Write the material out again exactly as it stands.

* START EXERCISE DATA *

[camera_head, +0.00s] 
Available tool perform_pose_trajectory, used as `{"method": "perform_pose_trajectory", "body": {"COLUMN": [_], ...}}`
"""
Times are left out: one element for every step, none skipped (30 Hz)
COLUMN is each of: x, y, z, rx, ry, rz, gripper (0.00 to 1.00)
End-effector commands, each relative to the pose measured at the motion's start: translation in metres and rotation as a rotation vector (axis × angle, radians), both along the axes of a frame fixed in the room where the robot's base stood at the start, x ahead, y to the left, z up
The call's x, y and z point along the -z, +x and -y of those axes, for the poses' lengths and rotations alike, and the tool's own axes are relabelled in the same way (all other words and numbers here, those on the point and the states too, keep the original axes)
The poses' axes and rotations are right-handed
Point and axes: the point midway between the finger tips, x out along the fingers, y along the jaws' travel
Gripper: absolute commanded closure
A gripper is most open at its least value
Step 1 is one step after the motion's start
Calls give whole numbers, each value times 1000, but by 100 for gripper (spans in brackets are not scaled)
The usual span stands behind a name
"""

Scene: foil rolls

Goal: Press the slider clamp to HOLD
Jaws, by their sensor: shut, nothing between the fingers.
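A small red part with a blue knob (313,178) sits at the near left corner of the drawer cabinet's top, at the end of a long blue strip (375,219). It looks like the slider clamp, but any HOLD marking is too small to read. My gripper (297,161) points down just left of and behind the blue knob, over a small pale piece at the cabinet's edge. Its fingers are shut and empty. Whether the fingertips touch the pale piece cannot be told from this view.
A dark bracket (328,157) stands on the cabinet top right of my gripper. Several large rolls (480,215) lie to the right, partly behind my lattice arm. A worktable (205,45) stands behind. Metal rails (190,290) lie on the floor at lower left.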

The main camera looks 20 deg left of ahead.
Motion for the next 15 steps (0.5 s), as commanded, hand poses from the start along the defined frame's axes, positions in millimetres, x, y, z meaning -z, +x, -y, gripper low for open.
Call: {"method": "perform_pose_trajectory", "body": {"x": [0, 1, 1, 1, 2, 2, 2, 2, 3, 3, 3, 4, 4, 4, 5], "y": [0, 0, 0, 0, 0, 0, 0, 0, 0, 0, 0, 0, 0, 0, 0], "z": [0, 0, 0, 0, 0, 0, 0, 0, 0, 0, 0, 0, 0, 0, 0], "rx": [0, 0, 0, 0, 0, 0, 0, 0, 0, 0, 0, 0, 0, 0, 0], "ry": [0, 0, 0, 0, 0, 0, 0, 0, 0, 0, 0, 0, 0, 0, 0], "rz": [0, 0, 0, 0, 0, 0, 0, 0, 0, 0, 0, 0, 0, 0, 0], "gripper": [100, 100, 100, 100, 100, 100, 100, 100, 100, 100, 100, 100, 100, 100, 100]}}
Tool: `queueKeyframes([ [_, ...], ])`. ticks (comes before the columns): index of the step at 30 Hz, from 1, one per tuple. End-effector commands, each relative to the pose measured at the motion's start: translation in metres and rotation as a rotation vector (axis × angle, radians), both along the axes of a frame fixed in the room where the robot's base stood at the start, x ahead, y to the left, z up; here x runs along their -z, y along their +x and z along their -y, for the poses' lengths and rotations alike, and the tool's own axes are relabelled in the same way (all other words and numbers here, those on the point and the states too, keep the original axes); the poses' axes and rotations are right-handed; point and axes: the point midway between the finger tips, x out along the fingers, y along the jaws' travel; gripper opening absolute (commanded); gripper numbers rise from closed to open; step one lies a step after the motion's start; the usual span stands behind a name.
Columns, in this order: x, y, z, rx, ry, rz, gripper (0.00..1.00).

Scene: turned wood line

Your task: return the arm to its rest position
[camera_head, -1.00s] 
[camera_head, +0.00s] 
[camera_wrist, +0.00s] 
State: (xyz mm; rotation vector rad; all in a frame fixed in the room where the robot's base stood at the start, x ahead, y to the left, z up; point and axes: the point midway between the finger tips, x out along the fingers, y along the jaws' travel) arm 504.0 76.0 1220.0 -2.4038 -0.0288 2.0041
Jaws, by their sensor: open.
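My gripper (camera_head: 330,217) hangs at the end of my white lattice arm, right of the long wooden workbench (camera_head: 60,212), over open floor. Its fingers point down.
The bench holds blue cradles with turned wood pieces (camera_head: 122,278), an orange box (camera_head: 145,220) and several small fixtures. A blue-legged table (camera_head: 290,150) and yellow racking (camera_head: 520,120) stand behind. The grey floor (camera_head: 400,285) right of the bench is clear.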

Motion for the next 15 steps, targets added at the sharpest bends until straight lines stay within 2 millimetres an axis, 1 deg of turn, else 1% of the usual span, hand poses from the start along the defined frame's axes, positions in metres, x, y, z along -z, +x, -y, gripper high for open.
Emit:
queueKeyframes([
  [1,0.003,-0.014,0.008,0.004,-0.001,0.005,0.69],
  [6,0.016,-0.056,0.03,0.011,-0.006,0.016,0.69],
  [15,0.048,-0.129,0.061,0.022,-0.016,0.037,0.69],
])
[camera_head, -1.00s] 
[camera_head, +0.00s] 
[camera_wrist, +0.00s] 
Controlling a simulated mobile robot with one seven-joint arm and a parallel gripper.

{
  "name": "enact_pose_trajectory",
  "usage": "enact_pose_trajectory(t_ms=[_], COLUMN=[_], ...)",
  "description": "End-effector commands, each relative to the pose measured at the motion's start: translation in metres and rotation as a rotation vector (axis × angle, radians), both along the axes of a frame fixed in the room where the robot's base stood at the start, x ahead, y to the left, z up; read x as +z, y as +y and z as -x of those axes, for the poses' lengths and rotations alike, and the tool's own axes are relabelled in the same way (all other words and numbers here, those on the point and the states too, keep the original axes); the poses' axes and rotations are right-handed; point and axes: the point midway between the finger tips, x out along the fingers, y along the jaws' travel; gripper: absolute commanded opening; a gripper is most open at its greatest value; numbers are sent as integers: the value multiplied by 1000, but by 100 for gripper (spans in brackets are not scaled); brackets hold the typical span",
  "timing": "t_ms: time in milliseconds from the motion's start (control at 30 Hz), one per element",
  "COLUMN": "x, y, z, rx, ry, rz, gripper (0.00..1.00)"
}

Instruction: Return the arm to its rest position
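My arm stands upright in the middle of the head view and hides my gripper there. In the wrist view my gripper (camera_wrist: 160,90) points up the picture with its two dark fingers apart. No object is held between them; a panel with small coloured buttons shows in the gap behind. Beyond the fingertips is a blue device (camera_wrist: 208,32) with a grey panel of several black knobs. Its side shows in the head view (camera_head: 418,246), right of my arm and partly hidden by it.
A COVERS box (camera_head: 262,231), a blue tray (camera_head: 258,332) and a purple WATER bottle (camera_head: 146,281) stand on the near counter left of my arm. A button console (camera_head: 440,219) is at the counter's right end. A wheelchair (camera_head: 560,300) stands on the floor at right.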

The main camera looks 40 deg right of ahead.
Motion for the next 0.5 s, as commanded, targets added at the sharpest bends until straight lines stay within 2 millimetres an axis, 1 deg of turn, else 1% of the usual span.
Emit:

* END EXERCISE DATA *

### FULL ANSWER
[camera_head, +0.00s] 
Available tool perform_pose_trajectory, used as `{"method": "perform_pose_trajectory", "body": {"COLUMN": [_], ...}}`
"""
Times are left out: one element for every step, none skipped (30 Hz)
COLUMN is each of: x, y, z, rx, ry, rz, gripper (0.00 to 1.00)
End-effector commands, each relative to the pose measured at the motion's start: translation in metres and rotation as a rotation vector (axis × angle, radians), both along the axes of a frame fixed in the room where the robot's base stood at the start, x ahead, y to the left, z up
The call's x, y and z point along the -z, +x and -y of those axes, for the poses' lengths and rotations alike, and the tool's own axes are relabelled in the same way (all other words and numbers here, those on the point and the states too, keep the original axes)
The poses' axes and rotations are right-handed
Point and axes: the point midway between the finger tips, x out along the fingers, y along the jaws' travel
Gripper: absolute commanded closure
A gripper is most open at its least value
Step 1 is one step after the motion's start
Calls give whole numbers, each value times 1000, but by 100 for gripper (spans in brackets are not scaled)
The usual span stands behind a name
"""

Scene: foil rolls

Goal: Press the slider clamp to HOLD
Jaws, by their sensor: shut, nothing between the fingers.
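A small red part with a blue knob (313,178) sits at the near left corner of the drawer cabinet's top, at the end of a long blue strip (375,219). It looks like the slider clamp, but any HOLD marking is too small to read. My gripper (297,161) points down just left of and behind the blue knob, over a small pale piece at the cabinet's edge. Its fingers are shut and empty. Whether the fingertips touch the pale piece cannot be told from this view.
A dark bracket (328,157) stands on the cabinet top right of my gripper. Several large rolls (480,215) lie to the right, partly behind my lattice arm. A worktable (205,45) stands behind. Metal rails (190,290) lie on the floor at lower left.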

The main camera looks 20 deg left of ahead.
Motion for the next 15 steps (0.5 s), as commanded, hand poses from the start along the defined frame's axes, positions in millimetres, x, y, z meaning -z, +x, -y, gripper low for open.
Call: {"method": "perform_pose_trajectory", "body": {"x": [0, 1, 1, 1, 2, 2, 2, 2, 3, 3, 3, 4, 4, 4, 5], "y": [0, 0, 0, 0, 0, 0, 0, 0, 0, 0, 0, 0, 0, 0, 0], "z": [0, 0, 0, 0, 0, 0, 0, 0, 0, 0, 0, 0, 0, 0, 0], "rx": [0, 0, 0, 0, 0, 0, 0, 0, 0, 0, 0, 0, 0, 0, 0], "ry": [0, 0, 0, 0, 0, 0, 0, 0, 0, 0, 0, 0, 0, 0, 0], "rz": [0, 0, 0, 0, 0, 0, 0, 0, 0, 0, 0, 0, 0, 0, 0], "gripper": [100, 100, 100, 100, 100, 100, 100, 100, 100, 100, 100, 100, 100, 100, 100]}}
Tool: `queueKeyframes([ [_, ...], ])`. ticks (comes before the columns): index of the step at 30 Hz, from 1, one per tuple. End-effector commands, each relative to the pose measured at the motion's start: translation in metres and rotation as a rotation vector (axis × angle, radians), both along the axes of a frame fixed in the room where the robot's base stood at the start, x ahead, y to the left, z up; here x runs along their -z, y along their +x and z along their -y, for the poses' lengths and rotations alike, and the tool's own axes are relabelled in the same way (all other words and numbers here, those on the point and the states too, keep the original axes); the poses' axes and rotations are right-handed; point and axes: the point midway between the finger tips, x out along the fingers, y along the jaws' travel; gripper opening absolute (commanded); gripper numbers rise from closed to open; step one lies a step after the motion's start; the usual span stands behind a name.
Columns, in this order: x, y, z, rx, ry, rz, gripper (0.00..1.00).

Scene: turned wood line

Your task: return the arm to its rest position
[camera_head, -1.00s] 
[camera_head, +0.00s] 
[camera_wrist, +0.00s] 
State: (xyz mm; rotation vector rad; all in a frame fixed in the room where the robot's base stood at the start, x ahead, y to the left, z up; point and axes: the point midway between the finger tips, x out along the fingers, y along the jaws' travel) arm 504.0 76.0 1220.0 -2.4038 -0.0288 2.0041
Jaws, by their sensor: open.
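My gripper (camera_head: 330,217) hangs at the end of my white lattice arm, right of the long wooden workbench (camera_head: 60,212), over open floor. Its fingers point down.
The bench holds blue cradles with turned wood pieces (camera_head: 122,278), an orange box (camera_head: 145,220) and several small fixtures. A blue-legged table (camera_head: 290,150) and yellow racking (camera_head: 520,120) stand behind. The grey floor (camera_head: 400,285) right of the bench is clear.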

Motion for the next 15 steps, targets added at the sharpest bends until straight lines stay within 2 millimetres an axis, 1 deg of turn, else 1% of the usual span, hand poses from the start along the defined frame's axes, positions in metres, x, y, z along -z, +x, -y, gripper high for open.
Emit:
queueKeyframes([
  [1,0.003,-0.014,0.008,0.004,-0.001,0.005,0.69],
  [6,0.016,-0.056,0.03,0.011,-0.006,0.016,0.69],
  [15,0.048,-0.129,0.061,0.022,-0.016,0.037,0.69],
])
[camera_head, -1.00s] 
[camera_head, +0.00s] 
[camera_wrist, +0.00s] 
Controlling a simulated mobile robot with one seven-joint arm and a parallel gripper.

{
  "name": "enact_pose_trajectory",
  "usage": "enact_pose_trajectory(t_ms=[_], COLUMN=[_], ...)",
  "description": "End-effector commands, each relative to the pose measured at the motion's start: translation in metres and rotation as a rotation vector (axis × angle, radians), both along the axes of a frame fixed in the room where the robot's base stood at the start, x ahead, y to the left, z up; read x as +z, y as +y and z as -x of those axes, for the poses' lengths and rotations alike, and the tool's own axes are relabelled in the same way (all other words and numbers here, those on the point and the states too, keep the original axes); the poses' axes and rotations are right-handed; point and axes: the point midway between the finger tips, x out along the fingers, y along the jaws' travel; gripper: absolute commanded opening; a gripper is most open at its greatest value; numbers are sent as integers: the value multiplied by 1000, but by 100 for gripper (spans in brackets are not scaled); brackets hold the typical span",
  "timing": "t_ms: time in milliseconds from the motion's start (control at 30 Hz), one per element",
  "COLUMN": "x, y, z, rx, ry, rz, gripper (0.00..1.00)"
}

Instruction: Return the arm to its rest position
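My arm stands upright in the middle of the head view and hides my gripper there. In the wrist view my gripper (camera_wrist: 160,90) points up the picture with its two dark fingers apart. No object is held between them; a panel with small coloured buttons shows in the gap behind. Beyond the fingertips is a blue device (camera_wrist: 208,32) with a grey panel of several black knobs. Its side shows in the head view (camera_head: 418,246), right of my arm and partly hidden by it.
A COVERS box (camera_head: 262,231), a blue tray (camera_head: 258,332) and a purple WATER bottle (camera_head: 146,281) stand on the near counter left of my arm. A button console (camera_head: 440,219) is at the counter's right end. A wheelchair (camera_head: 560,300) stands on the floor at right.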

The main camera looks 40 deg right of ahead.
Motion for the next 0.5 s, as commanded, targets added at the sharpest bends until straight lines stay within 2 millimetres an axis, 1 deg of turn, else 1% of the usual span.
Emit:

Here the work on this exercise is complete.